夏の猛暑にやられ、日に日に脱力していったあげく、僕は信州へ逃げることにした。長野といえば避暑地だが、今回は胃腸を納得させることで身体の疲労も自然に癒されるのではないか…という思いで、日本料理店『温石』へ再び向かった。ここ […]

01/28/2013

夏の猛暑にやられ、日に日に脱力していったあげく、僕は信州へ逃げることにした。長野といえば避暑地だが、今回は胃腸を納得させることで身体の疲労も自然に癒されるのではないか…という思いで、日本料理店『温石』へ再び向かった。ここが店である証は、錆びたトタンの看板ひとつのみ。

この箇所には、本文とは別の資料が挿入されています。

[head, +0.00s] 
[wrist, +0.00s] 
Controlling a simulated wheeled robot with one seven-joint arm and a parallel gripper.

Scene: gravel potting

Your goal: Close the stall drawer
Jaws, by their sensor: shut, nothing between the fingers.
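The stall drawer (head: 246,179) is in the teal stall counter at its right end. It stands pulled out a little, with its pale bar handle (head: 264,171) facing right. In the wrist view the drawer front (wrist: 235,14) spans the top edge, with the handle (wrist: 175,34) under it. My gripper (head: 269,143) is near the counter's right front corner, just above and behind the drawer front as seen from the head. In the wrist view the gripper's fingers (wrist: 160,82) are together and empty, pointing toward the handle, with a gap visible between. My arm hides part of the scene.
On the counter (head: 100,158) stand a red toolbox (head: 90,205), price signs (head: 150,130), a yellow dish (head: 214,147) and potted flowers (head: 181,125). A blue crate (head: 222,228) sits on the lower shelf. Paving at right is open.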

松本の中心街を流れている女鳥羽川からゆったりとしたペースで歩けば、20分程度でたどり着く。住宅地のまんなかにたたずむこの民家は、風雨にさらされた感触や、使い古された漆喰の壁、庭に生えている夏草が、長閑な雰囲気をつくりだしている。鉄の引き戸を開けると、まっ白な凛とした空間が広がる。余剰な飾りのない瞑想的なスペースが、日常の喧噪から非日常の静寂な空間へと誘う、といってもよいだろうか。

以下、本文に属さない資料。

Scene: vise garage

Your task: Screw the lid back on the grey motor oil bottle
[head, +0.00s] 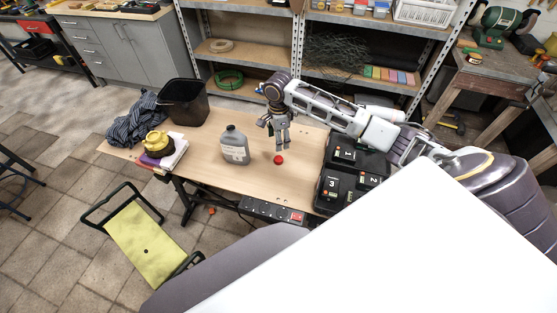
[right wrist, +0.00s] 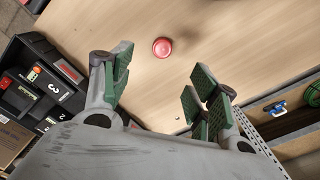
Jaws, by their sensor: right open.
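The grey motor oil bottle (head: 235,146) stands upright on the wooden table, left of my right gripper. The top of its neck is too small to make out clearly. A small red lid (head: 278,159) lies on the table to the right of the bottle; it also shows in the right wrist view (right wrist: 162,47). My right gripper (head: 282,146) hangs just above and behind the lid in the head view, apart from it. In the right wrist view its green-padded fingers (right wrist: 155,90) are spread with nothing between them. My left gripper is not in view.
Black chargers with numbers (head: 352,172) sit at the table's right end. A black bin (head: 181,101), a striped cloth (head: 137,118) and a yellow item on books (head: 157,143) occupy the left end. A power strip (head: 271,211) runs along the front edge. Table around the lid is clear.

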メニューはおまかせの懐石料理1コースのみ。絢爛な料理の技や素材はなく、工夫されすぎていないシンプルな料理を満喫できるのが魅力だ。素朴な内装と同じく、一品一品の構成やバランス、盛りつけかた、そしてお皿や器にも、徹底的な配慮を感じる。最初のひと皿は、みじん切りのオクラがのった「飯蒸し」。ごはんの歯ごたえ、オクラの粘り気、だし汁のうまみという最低限の要素だけをたくみに浮かびあがらせた一品だった。お椀は鮎のすり流し。ワタの渋みや苦みをほどよく感じる、これまた絶品の味だった。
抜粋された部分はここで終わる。